In this example, we just use one of the included dns input files,
forcing12.inp
"rstrt" is the name of the run.
The code will read in /tmp/rstrt0030.0000.[uvw] and output
/tmp/rstrt0030.0000.new.isostr
Note: the output file contains epsilon, nu and KE. These will
be computed from the value of "nu" in the forcing12.inp file.
They are used to scale the various structure functions.

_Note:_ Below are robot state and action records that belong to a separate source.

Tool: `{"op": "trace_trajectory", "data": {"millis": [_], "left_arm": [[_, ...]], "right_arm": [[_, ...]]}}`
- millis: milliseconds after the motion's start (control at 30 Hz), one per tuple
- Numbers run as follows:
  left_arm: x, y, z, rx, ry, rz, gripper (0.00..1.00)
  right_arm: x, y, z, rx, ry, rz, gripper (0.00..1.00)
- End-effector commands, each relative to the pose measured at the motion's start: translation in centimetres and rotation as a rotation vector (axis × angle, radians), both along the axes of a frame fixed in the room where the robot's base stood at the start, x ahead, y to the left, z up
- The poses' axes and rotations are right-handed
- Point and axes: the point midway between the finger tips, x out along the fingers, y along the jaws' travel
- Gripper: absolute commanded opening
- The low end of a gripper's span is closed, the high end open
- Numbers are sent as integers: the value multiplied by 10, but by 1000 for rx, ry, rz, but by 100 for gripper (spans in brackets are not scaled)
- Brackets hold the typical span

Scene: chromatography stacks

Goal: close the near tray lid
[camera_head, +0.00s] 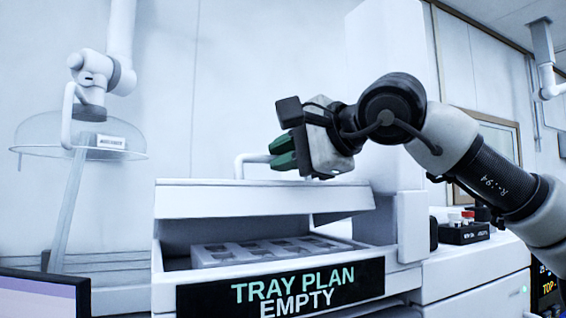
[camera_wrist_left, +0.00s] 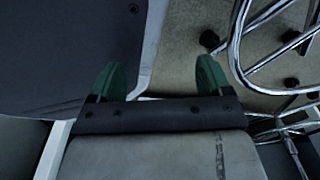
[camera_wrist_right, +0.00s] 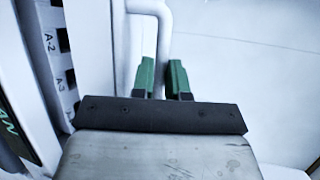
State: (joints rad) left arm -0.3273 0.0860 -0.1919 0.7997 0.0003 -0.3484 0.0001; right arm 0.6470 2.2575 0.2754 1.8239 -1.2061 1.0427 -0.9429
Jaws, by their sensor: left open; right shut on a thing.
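The near tray lid (camera_head: 260,199) is a white panel raised above an open tray (camera_head: 200,256) with several square wells. A gap shows between lid and tray. A white bar handle (camera_head: 238,167) rises from the lid and also shows in the right wrist view (camera_wrist_right: 163,40). My right gripper (camera_head: 283,153) is above the lid, its green fingers shut on the handle. In the right wrist view the fingers (camera_wrist_right: 163,80) close around the handle's lower part. My left gripper (camera_wrist_left: 158,82) is open and empty over the floor, and is not in the head view.
A black sign (camera_head: 282,287) reading "TRAY PLAN EMPTY" is on the tray's front. A dark box with coloured caps (camera_head: 463,228) stands at the right. A clear round cover (camera_head: 60,137) hangs at the left. Chrome chair legs (camera_wrist_left: 240,50) are beside my left gripper.

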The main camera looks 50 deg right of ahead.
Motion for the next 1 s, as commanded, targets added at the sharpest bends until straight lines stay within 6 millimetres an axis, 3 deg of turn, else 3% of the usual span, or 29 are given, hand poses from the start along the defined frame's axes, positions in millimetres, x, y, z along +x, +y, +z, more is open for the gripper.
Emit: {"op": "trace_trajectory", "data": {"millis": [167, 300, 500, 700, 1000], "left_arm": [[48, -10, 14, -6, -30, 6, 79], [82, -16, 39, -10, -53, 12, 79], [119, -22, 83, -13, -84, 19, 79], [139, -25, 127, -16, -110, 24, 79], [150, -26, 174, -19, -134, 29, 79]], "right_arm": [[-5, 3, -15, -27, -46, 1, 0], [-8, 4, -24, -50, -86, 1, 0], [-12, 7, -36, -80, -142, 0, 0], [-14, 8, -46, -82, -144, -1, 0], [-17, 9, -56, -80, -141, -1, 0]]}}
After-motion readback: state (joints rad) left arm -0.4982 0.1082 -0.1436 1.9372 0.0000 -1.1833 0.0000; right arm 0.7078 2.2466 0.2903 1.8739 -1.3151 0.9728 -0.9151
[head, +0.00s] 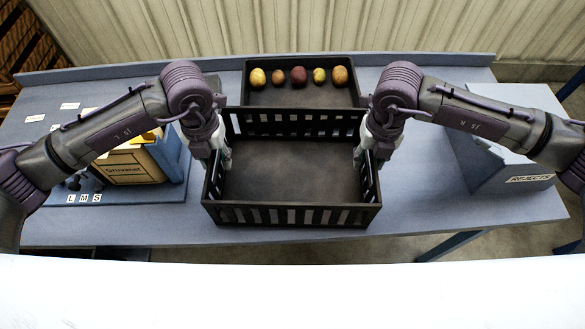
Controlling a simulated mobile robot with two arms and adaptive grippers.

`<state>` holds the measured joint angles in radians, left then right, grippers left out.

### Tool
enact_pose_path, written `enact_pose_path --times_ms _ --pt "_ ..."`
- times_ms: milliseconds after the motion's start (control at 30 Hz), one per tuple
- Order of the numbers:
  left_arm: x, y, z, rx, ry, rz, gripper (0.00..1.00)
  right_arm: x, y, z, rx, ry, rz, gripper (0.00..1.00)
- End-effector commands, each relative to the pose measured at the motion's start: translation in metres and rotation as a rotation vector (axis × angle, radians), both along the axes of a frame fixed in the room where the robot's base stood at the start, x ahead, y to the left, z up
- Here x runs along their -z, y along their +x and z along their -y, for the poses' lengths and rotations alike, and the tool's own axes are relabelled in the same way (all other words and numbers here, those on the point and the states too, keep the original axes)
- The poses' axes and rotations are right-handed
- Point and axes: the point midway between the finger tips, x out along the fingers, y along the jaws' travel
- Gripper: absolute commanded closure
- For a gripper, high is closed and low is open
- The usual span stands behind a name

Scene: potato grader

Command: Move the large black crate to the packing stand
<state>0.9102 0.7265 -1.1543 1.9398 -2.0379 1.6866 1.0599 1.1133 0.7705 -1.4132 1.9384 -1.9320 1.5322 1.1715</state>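The large black crate (290,216) stands on the blue-grey table in the middle of the head view. It has slatted walls and looks empty. My left gripper (225,158) is at the crate's left wall, pointing down. My right gripper (359,157) is at its right wall, also pointing down. Both fingertips are small and partly hidden by the wrists, so I cannot tell whether they are shut on the walls. I cannot identify a packing stand in this view.
A black tray (302,97) with several potatoes sits right behind the crate. A blue-grey bin labelled REJECTS (530,178) is at the right. The table's front edge is just before the crate.

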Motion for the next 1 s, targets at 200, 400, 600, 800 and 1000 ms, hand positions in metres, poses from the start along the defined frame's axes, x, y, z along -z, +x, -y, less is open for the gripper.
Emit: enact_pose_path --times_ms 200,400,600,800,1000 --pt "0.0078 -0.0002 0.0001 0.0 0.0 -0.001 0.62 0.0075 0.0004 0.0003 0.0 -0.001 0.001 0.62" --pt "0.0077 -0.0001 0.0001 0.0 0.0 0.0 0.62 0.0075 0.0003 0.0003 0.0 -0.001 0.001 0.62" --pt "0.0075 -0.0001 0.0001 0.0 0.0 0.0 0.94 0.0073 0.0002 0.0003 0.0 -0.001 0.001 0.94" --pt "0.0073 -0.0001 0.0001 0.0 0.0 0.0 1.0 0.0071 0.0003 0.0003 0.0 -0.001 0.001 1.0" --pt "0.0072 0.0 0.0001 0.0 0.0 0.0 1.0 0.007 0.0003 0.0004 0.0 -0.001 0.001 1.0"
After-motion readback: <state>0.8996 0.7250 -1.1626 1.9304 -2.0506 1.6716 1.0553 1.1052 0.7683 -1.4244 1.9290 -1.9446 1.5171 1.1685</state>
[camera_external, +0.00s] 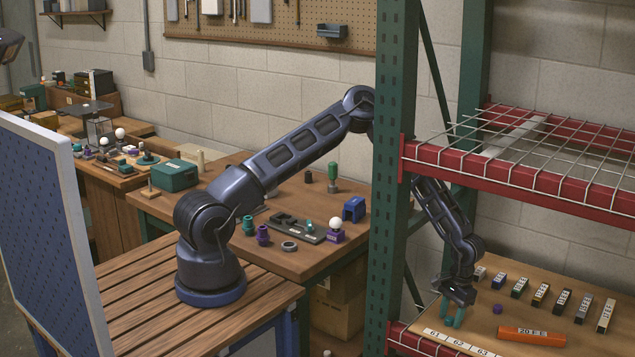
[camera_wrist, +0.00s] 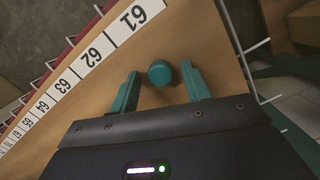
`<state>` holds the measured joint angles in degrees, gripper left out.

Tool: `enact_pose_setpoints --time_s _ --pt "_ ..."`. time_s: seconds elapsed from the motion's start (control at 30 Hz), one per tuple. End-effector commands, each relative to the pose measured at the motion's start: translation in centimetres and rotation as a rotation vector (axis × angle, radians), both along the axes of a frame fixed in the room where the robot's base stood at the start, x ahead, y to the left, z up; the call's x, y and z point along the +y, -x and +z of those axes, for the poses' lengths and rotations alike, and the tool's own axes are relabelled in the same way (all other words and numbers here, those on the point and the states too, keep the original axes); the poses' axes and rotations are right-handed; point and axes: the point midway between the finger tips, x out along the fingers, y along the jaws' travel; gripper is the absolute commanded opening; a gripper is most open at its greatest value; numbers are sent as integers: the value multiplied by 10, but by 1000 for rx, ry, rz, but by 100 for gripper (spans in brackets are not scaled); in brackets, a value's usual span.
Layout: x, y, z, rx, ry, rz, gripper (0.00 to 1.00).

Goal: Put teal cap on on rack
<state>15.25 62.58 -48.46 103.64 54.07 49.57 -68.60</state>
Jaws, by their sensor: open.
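The teal cap (camera_wrist: 160,73) shows in the wrist view as a small round piece over the wooden shelf board (camera_wrist: 100,100), close to the label 61. My gripper (camera_external: 453,313) is low over the left front part of the rack's lower shelf (camera_external: 482,326). In the wrist view its two teal fingers (camera_wrist: 160,68) stand apart, one on each side of the cap, with gaps visible. In the external view the cap cannot be told apart from the teal fingers. Whether the cap rests fully on the board is hard to tell.
A number label strip (camera_external: 455,341) runs along the shelf's front edge. A purple cap (camera_external: 497,309) and an orange block (camera_external: 532,337) lie to the right, with several labelled blocks (camera_external: 541,294) behind. A green upright (camera_external: 393,150) and red upper beam (camera_external: 520,177) frame my arm.

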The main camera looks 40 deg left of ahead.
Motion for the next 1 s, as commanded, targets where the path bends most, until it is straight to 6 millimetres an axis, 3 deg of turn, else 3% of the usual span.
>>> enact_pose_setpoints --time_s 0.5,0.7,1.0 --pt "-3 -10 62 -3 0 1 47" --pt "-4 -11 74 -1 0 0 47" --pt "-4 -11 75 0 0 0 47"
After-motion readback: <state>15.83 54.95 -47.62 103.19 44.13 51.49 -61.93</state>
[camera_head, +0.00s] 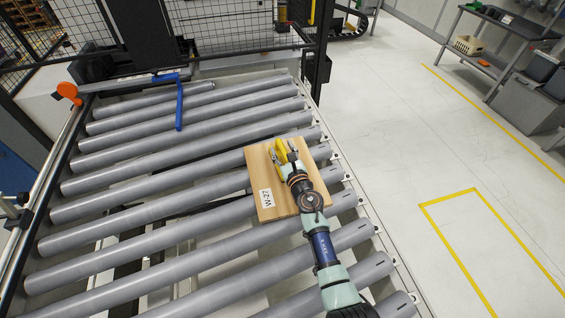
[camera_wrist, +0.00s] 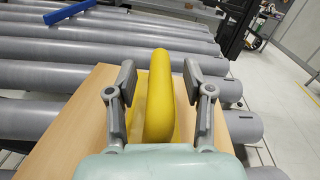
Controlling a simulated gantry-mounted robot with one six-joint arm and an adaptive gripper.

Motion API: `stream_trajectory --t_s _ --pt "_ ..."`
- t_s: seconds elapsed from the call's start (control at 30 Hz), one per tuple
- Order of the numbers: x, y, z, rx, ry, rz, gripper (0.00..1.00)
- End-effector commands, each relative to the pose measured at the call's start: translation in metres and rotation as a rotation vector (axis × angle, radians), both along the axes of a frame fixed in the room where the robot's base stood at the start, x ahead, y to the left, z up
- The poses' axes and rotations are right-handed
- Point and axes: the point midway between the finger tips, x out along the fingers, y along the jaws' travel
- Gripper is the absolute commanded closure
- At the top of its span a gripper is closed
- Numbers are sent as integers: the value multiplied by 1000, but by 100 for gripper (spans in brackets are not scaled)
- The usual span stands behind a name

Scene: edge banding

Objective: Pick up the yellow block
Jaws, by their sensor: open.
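The yellow block (camera_head: 281,152) is a thick piece with a rounded top, standing on a light wooden board (camera_head: 262,177). In the wrist view the yellow block (camera_wrist: 158,95) stands upright between the two fingers of my gripper (camera_wrist: 155,82). The fingers are open, with a visible gap on each side of the block. In the head view my gripper (camera_head: 287,155) is over the board at the block, and my arm hides part of both. The lower part of the block is hidden behind my gripper's body in the wrist view.
The board, with a white label (camera_head: 266,198), lies on a conveyor of grey rollers (camera_head: 150,190). A blue bar (camera_head: 179,107) and an orange knob (camera_head: 68,91) are at the far left. A mesh fence (camera_head: 220,30) stands behind. Clear floor lies to the right.

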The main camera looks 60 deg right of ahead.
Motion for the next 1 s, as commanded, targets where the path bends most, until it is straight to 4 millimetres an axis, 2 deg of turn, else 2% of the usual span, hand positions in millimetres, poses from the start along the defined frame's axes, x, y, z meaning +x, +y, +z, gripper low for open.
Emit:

If you need the precise scaling correct, you need to put the correct
value of "nu" in forcing12.inp. Also note that the DNS code is
assumes a box of length 1 ( other codes often assume 2pi), and
thus nu must be scaled accordingly.
Step 4. Plot the structure functions
% cd dns/matlab
edit "isoave.m" and edit the line of code that specifies the
filename to look lilke this:
name='/tmp/rstrt0030.0000.new'
nx=64; delx_over_eta=2.95; epsilon=3.57; teddy=1.05;
(the numbers mostly ignored so you can use any value)
figure 1: 4/5'ths law showing all 73 directions and the angle average.
figure 2: 4/15'th law
figure 3 4/3 law
figure 12, 13 even more esoteric structure functions
Note, since epsilon is incorrect in the output, the plots do not
fix within the axis. You can either rerun analysis_isoave
with the correct viscosity in the input file, or just edit
compisoave.m and comment on the axis setting calls.